The Cold War lived in my head. We didn’t have a bomb shelter, but my grandpa did try to dig one before I was born. It filled with water, because making a cistern into a bomb shelter seems like a good idea, but the rain still gets in even if the pump is plastered over. I dreamed of the hole in the basement wall having a stocked pantry, bunks, and board games on the other side, with three feet of radiation-deflecting something-or-other surrounding it. It stayed just a boarded-over hole until the house came down and then it was a good place for house-parts to land, a nice big void just waiting for something to collapse into it for so many years.
When I was eight, the planets aligned in a way that some projected would cause the solar system’s individual parts to crash into a mess of fiery gravity-accelerated rubble. At 5:14 a.m., on the predicted day, I laid in my mother’s bed, waiting to die. When the rumble began, she thought for a moment that I was right all along. The noise turned out to be just an off-schedule train on the track behind our house.
The standoff ended and the Wall came down, and I rested more easily. Before, just accidentally licking a vanilla ice cream cone into the shape of a nuclear reactor sent chills through me. Age and changing political and economic circumstances eased my concern. One day, I realized that I hadn’t considered nuclear apocalypse in a very long time. I had stopped playing mental survivalist games, and planted flowers with my vegetables.
Now, I worry again.
I had stopped watching the news, stopped reading the papers and blogs. My news now comes from word of mouth, and it’s all so bad. Government secrets, bank holidays, seizures of property, stockpiling weapons and metal and food, conspiracies, big bad government upon which we all depend to be benevolent. I begin each evening by wondering how to hit the reset button after a day of prepper chat.
Sometimes, I feel profoundly alone and so very responsible for my daughter’s well-being. What if? What would we do? Where would we go?
This fall-of-Rome talk reminds me that Rome may have fallen, but its people lived on. Differently.
We live close to the edge of couch-surfing, like so many other mother-child duos and nuclear families and single guys with too much debt…like everyone. A few paychecks gone, and the rent stays unpaid. A few more, and off goes the power. We all just pretend that the job will continue, and that the lights will glow when we flip the switch.

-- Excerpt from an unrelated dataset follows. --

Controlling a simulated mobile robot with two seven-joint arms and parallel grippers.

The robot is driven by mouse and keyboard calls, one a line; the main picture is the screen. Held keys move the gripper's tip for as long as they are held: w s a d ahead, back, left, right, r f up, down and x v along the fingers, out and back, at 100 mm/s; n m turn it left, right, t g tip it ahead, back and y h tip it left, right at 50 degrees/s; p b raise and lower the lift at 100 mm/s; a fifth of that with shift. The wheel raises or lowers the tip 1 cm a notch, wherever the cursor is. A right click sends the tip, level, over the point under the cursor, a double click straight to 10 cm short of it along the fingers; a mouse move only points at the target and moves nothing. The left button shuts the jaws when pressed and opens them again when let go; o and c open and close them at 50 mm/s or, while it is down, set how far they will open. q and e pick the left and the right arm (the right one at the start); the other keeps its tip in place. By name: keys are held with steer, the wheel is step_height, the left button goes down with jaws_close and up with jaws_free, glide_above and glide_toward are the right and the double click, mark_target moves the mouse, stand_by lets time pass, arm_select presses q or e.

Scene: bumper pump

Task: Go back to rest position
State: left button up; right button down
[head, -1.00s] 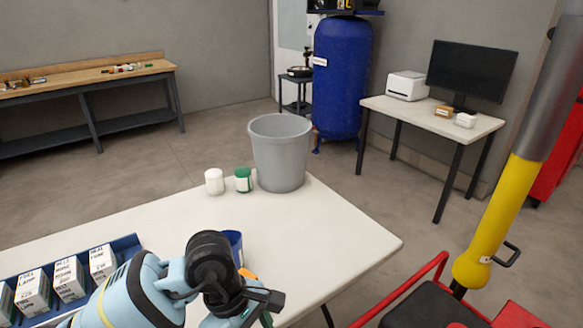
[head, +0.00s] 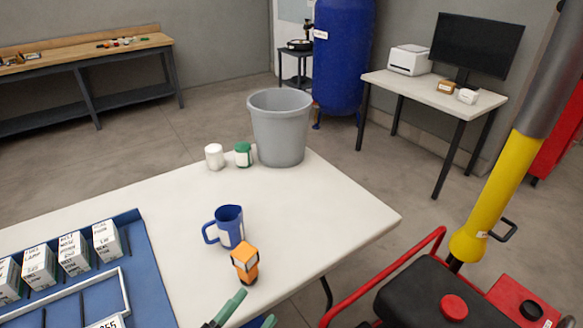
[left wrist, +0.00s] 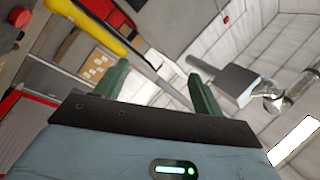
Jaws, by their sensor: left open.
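My left gripper (head: 250,308) shows at the bottom edge of the head view, with only its green fingertips in frame. In the left wrist view the same gripper (left wrist: 160,88) has its two green fingers wide apart with nothing between them. It is near the front edge of the white table (head: 310,215), apart from the blue mug (head: 230,228) and the orange-and-black object (head: 245,263) standing there. My right gripper is in neither view.
A blue tray (head: 150,270) with several white labelled boxes lies at the left. A grey bin (head: 280,130), a white jar (head: 214,157) and a green-and-white jar (head: 243,155) stand at the table's far end. A yellow post (head: 490,205) and red-framed equipment (head: 420,300) are at the right.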

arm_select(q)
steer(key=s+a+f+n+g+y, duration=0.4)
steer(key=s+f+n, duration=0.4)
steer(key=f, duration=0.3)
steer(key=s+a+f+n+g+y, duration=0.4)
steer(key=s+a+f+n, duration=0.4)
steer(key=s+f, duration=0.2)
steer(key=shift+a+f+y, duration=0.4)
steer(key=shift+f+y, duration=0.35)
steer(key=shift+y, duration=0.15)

Since the last tornado, I’ve thought too much about the chaos and discomfort that a little wind caused. No power, no phone, and no gas if I hadn’t just filled my tank. A whole lot of fresh food had to be thrown out. I wonder why money seems tight, and I remember the big bags I dragged to the curb; many dinners went moldy, and restocking stretched me just a little. We’re okay, but…
I daydream about gardens, and solar panels, and sustainable housing that we could keep even if the paychecks ended for a while.
I remember having sureness, once, in having a forever home. I had gardens. I had a home, and I could have had solar panels, and sometimes the paychecks did end. The only problem was that though a family and its many additions had lived there, it was comfortable only for one or two. Cutting the cloak to fit the cloth, I removed the option of having children in order to live where I wanted to be, my home by default and then inheritance.
Now, I am part of a little family, a We. We are my responsibility.
My child does not worry, or if she does, she smiles and dances through her worries. I’m taking good care of that part of my We. No worries there.
In defense of worry, I plan and prepare. It’s how We get by for now.